Felt quite deflated to be honest.. it took me a while to build up the confidence to put my photo on the site-and I felt quite vulnerable because showing your photo "lays you bare". You can put a profile on, and have a laugh and a joke, but you still have that annonimity and can hide behind the faceless image. My initial reaction was that I must be ugly, or too big (all the insecurities that men and women share if they face "rejection"). Anyway.. after feeling sorry for myself for a couple of days and wondering whether being on the site was doing me any good or not... I had a chat with a male colleague at work. He's known me since we were teenagers.. and he gave me a real telling off (and a confidence boost too!!)
He said.. how did I know that Richard had looked at my photo and thought I was too ugly or big!!! He could have looked at my photo and thought;
a) she's put her photo on, so she's not that into me and looking for other "contact"
or
b) she's out of my league (after all.. he hasnt put a photo on either!!!!)
or
c) he just didnt find me attractive.. after all, as he said, I dont fancy every man I know GOOD POINT IAN!
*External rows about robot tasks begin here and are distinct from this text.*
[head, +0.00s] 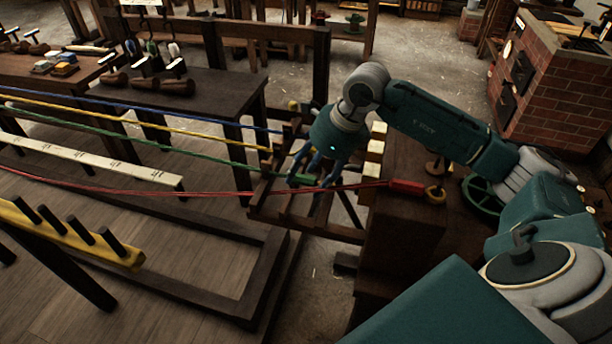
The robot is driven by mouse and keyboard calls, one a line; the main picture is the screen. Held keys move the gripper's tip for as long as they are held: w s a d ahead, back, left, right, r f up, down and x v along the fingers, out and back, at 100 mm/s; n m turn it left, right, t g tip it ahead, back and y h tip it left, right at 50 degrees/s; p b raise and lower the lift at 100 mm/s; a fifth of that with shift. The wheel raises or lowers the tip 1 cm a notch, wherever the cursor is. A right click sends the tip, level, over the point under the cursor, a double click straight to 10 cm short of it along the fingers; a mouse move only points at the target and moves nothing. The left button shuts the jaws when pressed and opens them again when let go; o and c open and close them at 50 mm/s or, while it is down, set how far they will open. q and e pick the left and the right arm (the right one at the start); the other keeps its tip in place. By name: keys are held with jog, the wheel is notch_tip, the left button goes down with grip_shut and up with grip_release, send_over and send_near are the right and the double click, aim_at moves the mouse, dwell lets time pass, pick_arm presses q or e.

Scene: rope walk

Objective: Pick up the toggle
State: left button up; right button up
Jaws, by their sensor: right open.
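My right gripper (309,187) points down over the wooden frame at the centre, its blue fingers apart. It is beside the end of the green rope (200,152), where a small green piece (318,179) shows near the fingers. I cannot tell whether the fingers touch it. A red cylindrical piece (405,187) at the end of the red rope (180,193) lies on the dark wooden bench (400,235), to the right of the gripper. No piece is plainly marked as the toggle; I cannot tell which one it is. My left gripper is not in view.
A blue rope (150,107) and a yellow rope (140,121) run from the left toward the wooden frame (290,212). A yellow pegged rail (75,235) stands at the lower left. A dark table (225,88) holds wooden tools. A brick stove (550,85) stands at right.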

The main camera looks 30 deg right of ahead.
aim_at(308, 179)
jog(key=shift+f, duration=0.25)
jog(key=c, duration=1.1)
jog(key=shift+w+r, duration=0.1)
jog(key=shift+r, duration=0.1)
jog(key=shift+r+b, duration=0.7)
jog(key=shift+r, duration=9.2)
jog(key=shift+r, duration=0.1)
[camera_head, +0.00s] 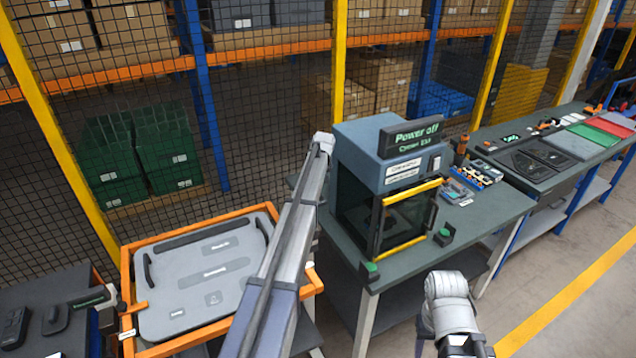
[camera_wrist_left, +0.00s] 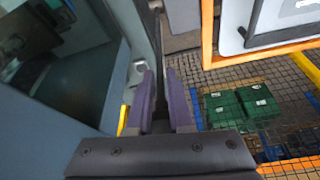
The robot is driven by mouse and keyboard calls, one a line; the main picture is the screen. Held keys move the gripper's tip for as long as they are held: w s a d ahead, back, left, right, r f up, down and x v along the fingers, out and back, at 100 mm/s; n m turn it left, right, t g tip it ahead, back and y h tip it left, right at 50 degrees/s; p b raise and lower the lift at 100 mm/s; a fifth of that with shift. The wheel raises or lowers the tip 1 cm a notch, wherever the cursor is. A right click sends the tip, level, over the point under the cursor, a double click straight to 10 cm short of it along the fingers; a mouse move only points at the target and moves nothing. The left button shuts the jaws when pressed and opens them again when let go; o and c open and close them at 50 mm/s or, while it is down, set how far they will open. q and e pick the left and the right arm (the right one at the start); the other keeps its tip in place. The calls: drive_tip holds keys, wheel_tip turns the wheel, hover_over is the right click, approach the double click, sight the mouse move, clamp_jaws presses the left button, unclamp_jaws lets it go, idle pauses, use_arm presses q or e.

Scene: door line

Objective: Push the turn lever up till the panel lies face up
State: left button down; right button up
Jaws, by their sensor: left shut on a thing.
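The grey panel (camera_head: 205,283), with dark handles and labels, sits in an orange frame (camera_head: 128,290) in the head view, its labelled side towards the camera. Its exact tilt is hard to tell. My left arm crosses the frame's right part and hides it. My left gripper (camera_wrist_left: 160,73) shows in the left wrist view, its purple fingers shut on a narrow dark bar (camera_wrist_left: 155,38) that seems to be the turn lever, mostly hidden. The panel's edge (camera_wrist_left: 232,25) and frame (camera_wrist_left: 207,40) are at that view's upper right. My right arm is at lower right in the head view; its gripper is out of sight.
A blue-grey cabinet (camera_head: 365,140) on a bench (camera_head: 490,215) stands close right of my left arm; it also fills the left of the wrist view (camera_wrist_left: 80,75). A mesh fence (camera_head: 270,110) runs behind. A dark table (camera_head: 55,280) is left. Open floor (camera_head: 590,335) lies at right.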

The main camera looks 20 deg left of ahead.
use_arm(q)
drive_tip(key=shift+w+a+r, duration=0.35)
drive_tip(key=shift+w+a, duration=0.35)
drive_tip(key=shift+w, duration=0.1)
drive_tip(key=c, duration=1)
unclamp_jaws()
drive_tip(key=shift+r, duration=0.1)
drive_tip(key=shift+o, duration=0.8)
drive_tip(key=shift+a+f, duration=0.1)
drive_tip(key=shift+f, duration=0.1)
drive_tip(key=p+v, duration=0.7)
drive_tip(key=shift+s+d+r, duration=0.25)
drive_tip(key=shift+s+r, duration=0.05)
Anyway... he made me laugh as he said I had "body dismorphia" (I think thats how you spell it :-)) and that in no way was I "big" and in no way was I unattractive.. and that I needed to get a grip.. and where was the confident woman he knew at work and socially.

He was right....

And then I had a couple of winks, and one message- and to be honest (and here's the irony), they weren't my type- not just looks, but also their interests, and outlook. I felt bad, but I didnt answer any of them- not because I was rude, but because Im beginning to understand the rules of dating sites;
1.NOT everyone replies to a wink or a message
2. That doesnt make you a bad person

So, Im off on a hen weekend (second marriage :-~) to Amsterdam this weekend and when I get back, I'M going to have a look at profiles and I'M going to message a couple of men (I've set myself a target of 10!!!!)

If you sit back and wait for life to knock on door, chances are it "aint gonna happen" (unless you're extremely lucky), so Im going to knock on a few doors myself

Internet dating is certainly character building!!!!